Momase News

Madang Housing Woes Continue


by Scott Waide – EM TV News, Lae

In a tiny office space on the ground level of the Madang Town police station, Constable Gideon Seri Ati, points to a wardrobe with a broken door.

“This is where I keep my personal belongings,” he says. “My uniforms, pillows and other clothes.”

Constable Ati is in the Madang Police Public Safety Section. The tiny room doubles as his home and office.

“There are two other officers who use this office. When they go home, this becomes my house. ”

While the young constable has smile on his face as he talks about his personal challenges, it masks the seriousness of Madang’s police housing problem.
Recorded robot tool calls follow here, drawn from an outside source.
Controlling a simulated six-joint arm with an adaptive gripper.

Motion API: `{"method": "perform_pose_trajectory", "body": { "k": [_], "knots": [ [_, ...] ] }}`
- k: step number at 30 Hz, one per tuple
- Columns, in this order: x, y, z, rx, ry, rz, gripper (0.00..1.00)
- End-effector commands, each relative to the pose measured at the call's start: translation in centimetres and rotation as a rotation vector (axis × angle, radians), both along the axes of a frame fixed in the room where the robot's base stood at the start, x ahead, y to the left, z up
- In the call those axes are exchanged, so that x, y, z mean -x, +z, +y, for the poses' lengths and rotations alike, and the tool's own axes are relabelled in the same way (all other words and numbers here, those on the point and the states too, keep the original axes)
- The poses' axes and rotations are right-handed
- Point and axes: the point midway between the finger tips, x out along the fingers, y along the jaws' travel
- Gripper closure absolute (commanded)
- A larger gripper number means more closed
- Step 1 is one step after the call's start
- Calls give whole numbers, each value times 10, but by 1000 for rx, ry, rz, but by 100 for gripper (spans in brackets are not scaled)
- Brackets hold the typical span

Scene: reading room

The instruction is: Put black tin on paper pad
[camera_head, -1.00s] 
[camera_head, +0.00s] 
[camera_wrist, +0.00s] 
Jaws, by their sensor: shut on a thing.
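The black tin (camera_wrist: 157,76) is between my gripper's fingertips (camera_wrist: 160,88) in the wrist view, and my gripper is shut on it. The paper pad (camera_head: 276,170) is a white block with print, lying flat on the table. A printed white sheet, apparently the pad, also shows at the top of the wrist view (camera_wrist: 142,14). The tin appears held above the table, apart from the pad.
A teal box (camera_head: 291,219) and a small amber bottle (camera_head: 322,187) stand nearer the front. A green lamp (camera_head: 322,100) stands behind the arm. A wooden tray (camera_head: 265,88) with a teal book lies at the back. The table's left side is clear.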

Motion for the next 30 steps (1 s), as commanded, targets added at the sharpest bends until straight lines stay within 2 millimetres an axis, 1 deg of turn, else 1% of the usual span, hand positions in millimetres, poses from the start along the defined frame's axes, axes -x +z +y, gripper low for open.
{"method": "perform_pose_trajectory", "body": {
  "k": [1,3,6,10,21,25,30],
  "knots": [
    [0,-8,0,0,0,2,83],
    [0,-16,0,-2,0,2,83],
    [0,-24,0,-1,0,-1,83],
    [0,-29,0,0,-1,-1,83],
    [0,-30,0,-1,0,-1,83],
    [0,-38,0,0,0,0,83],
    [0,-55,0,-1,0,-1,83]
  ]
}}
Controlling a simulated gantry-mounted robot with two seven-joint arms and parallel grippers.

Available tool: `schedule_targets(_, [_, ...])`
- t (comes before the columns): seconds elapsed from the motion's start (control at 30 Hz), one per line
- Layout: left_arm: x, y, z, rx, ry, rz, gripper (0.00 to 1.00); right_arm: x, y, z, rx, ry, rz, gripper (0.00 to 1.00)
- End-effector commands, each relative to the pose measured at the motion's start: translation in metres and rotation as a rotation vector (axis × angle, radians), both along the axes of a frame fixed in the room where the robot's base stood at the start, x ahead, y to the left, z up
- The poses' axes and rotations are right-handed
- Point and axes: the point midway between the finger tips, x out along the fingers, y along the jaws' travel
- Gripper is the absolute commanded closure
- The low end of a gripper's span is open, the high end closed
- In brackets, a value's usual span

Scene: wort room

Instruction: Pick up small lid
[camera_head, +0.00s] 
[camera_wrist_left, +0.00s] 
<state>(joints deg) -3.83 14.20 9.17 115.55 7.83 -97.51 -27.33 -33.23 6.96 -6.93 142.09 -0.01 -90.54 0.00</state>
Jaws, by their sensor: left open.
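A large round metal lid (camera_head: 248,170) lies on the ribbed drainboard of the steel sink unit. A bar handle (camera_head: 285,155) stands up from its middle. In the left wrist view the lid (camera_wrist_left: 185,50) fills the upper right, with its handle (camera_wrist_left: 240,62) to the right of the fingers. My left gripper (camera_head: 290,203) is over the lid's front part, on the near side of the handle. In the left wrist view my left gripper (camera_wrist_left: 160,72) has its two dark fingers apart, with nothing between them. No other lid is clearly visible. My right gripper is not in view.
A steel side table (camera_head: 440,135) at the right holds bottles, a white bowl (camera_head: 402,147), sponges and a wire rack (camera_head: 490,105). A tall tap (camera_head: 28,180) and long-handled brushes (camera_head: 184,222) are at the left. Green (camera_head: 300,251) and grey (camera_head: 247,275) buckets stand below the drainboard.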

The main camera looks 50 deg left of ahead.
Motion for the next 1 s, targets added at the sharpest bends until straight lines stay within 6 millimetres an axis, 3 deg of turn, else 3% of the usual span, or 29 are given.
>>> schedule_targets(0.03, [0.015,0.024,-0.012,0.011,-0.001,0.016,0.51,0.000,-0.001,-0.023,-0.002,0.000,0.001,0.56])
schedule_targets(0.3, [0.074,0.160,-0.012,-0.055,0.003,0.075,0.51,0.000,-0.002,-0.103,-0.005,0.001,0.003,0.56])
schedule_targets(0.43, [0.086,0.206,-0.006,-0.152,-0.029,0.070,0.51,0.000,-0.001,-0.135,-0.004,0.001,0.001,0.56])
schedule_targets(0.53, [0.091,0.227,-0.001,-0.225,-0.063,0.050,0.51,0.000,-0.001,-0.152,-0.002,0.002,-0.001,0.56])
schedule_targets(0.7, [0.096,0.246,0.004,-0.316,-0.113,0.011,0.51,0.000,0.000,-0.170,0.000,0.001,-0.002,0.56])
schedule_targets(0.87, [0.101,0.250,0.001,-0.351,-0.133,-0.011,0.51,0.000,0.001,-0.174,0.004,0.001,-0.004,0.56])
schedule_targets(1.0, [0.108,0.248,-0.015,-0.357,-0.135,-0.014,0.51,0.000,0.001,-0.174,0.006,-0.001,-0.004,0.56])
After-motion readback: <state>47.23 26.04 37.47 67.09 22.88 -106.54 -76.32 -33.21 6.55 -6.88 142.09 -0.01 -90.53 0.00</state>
His wife and young child live in Goroka because of the lack of accommodation in Madang.

He has been living here for the last eight months since moving out of a friend’s home in Madang.

“Sometimes, you don’t want to be in the way when your friend’s family have their problems to sort out,” he says again an ever present grin.

Constable Ati cooks his meals after hours away from public view beside a fence where police dogs are kept. The fence is where he hangs his uniforms up to dry.

“This is where the government sent me to work so I can’t complain. There are other senior officers who live in settlements and come to work.”

In the last five years, Madang’s ballooning population has outpaced the Royal Papua New Guinea Constabulary’s ability to maintain law and order. The police force is short staffed and it is plagued by an embarrassingly chronic housing problem.

The Madang town police station and the men and women who work within it are central to law enforcement. But their welfare and housing has been an issue that has been debated and largely ignored over the last 10 years.

Madang’s Provincial Police Commander, Sylvester Kalaut, admits that staff morale is at an all time low and officers are working an average of 16 hours a day with limited rest time.

“For me as Provincial Police Commander, it doesn’t make me feel good at all to see my men and women live in settlements and in our offices.

“We have been promised 30 houses. But as far as I know, the process of awarding contracts is now with the Central Supply and Tenders Board (CSTB).”

At the town’s waterfront, onboard the old Lutheran Shipping vessel, the Mamose, another policeman, Constable Elimas Boni, has made one of the ship’s cabin his home. In February he moved in with his family. Last week, his wife and children left him.

“Because of the frustration caused by the difficulty of living here, my wife and children packed up and left,” he says.

Constable Boni is attached with Criminal Investigation Directorate (CID).  Constable Boni is a casualty of district priorities. He was evicted from his previous residence at Transgogol outside of Madang Town and forced to move into town after the district decided to move another government officer into the house he was occupying.

Constable Boni has now been forced to squat on a ship undergoing maintenance.

Madang’s police housing problem, is not a new issue. It has dragging on for a decade. Each time, the housing problem is raised, there are immediate promises of a solution and no visible action.

Madang is just the tip of a massive police housing crisis. Eight families continue to live in the condemned Kusbau police barracks 10 years after provincial health inspectors declared it unsafe for human habitation.

In Lae’s Bumbu police barracks, there are duplexes that stand incomplete after more than a year. The Police Minister, Robert Atiyafa, who inspected the duplexes promised an investigation that has not yet begun.